+++ Records supplied +++
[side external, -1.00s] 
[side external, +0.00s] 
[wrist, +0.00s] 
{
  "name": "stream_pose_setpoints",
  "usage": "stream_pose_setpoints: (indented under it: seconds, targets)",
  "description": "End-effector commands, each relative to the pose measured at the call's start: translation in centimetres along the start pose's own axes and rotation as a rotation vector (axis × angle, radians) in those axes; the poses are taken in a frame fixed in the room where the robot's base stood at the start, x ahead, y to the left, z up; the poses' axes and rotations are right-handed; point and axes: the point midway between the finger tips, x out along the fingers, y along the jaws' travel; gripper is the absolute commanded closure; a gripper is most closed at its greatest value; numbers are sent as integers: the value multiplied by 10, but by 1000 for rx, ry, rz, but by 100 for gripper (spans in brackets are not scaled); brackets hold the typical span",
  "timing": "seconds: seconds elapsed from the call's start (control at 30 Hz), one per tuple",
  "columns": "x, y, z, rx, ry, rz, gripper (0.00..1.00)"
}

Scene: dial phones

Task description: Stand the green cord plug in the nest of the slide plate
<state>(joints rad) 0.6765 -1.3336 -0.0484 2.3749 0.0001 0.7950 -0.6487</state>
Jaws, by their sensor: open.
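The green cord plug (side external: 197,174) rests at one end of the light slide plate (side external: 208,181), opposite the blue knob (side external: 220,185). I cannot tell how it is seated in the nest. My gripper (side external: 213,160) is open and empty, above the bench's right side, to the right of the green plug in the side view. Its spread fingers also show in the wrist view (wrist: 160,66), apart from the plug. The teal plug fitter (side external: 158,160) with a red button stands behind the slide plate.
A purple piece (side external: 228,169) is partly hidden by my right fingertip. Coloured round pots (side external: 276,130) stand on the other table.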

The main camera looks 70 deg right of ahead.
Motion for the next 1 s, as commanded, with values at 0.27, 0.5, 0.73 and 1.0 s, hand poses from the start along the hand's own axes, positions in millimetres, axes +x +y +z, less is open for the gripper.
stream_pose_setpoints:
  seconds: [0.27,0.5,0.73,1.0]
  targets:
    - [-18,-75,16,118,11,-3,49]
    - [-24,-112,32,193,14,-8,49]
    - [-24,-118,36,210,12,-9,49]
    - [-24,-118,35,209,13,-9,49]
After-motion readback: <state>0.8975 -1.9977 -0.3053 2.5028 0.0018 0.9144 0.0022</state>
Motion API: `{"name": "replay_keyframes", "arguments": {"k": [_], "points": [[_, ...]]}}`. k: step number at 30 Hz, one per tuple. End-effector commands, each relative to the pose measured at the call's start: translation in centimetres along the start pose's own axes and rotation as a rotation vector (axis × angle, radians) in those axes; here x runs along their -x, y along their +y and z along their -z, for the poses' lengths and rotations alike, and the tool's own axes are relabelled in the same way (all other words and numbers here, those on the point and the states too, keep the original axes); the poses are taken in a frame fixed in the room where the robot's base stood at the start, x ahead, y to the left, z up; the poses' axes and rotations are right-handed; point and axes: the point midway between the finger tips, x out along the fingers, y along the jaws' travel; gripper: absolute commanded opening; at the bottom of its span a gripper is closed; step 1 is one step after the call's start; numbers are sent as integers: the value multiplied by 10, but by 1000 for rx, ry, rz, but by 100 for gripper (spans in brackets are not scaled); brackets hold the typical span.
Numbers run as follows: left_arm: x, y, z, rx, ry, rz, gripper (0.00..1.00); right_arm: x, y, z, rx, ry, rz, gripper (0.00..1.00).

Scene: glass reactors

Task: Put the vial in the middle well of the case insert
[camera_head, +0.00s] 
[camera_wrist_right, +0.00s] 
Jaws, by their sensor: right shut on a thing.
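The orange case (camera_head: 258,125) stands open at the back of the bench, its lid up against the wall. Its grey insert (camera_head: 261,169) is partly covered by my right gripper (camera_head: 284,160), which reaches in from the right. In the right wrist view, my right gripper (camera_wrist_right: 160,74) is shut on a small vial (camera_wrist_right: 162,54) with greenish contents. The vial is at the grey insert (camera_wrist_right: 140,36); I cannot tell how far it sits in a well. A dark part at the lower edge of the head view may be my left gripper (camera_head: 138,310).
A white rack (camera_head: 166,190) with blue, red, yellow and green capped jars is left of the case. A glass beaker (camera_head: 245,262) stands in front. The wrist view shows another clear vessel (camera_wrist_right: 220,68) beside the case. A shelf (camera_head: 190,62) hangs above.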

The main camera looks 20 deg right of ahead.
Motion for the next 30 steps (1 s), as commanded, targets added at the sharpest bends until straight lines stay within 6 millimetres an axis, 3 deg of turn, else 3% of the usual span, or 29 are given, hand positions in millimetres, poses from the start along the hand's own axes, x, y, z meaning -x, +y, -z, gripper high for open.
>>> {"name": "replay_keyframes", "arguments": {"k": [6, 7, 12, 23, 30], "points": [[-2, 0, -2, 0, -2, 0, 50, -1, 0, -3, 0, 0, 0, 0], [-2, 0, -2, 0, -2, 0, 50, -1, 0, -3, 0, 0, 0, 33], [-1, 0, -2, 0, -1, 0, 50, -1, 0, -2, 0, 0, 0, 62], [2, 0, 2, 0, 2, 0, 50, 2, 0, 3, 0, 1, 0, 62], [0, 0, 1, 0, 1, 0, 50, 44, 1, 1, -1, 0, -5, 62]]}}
+++
◆ **What you are asked to do**:
Please reproduce exactly the lines from the first one of the records above through the line containing "<state>(joints rad) 0.6765", both included, and nothing else.

◆ **Solution to this problem**:
[side external, -1.00s] 
[side external, +0.00s] 
[wrist, +0.00s] 
{
  "name": "stream_pose_setpoints",
  "usage": "stream_pose_setpoints: (indented under it: seconds, targets)",
  "description": "End-effector commands, each relative to the pose measured at the call's start: translation in centimetres along the start pose's own axes and rotation as a rotation vector (axis × angle, radians) in those axes; the poses are taken in a frame fixed in the room where the robot's base stood at the start, x ahead, y to the left, z up; the poses' axes and rotations are right-handed; point and axes: the point midway between the finger tips, x out along the fingers, y along the jaws' travel; gripper is the absolute commanded closure; a gripper is most closed at its greatest value; numbers are sent as integers: the value multiplied by 10, but by 1000 for rx, ry, rz, but by 100 for gripper (spans in brackets are not scaled); brackets hold the typical span",
  "timing": "seconds: seconds elapsed from the call's start (control at 30 Hz), one per tuple",
  "columns": "x, y, z, rx, ry, rz, gripper (0.00..1.00)"
}

Scene: dial phones

Task description: Stand the green cord plug in the nest of the slide plate
<state>(joints rad) 0.6765 -1.3336 -0.0484 2.3749 0.0001 0.7950 -0.6487</state>

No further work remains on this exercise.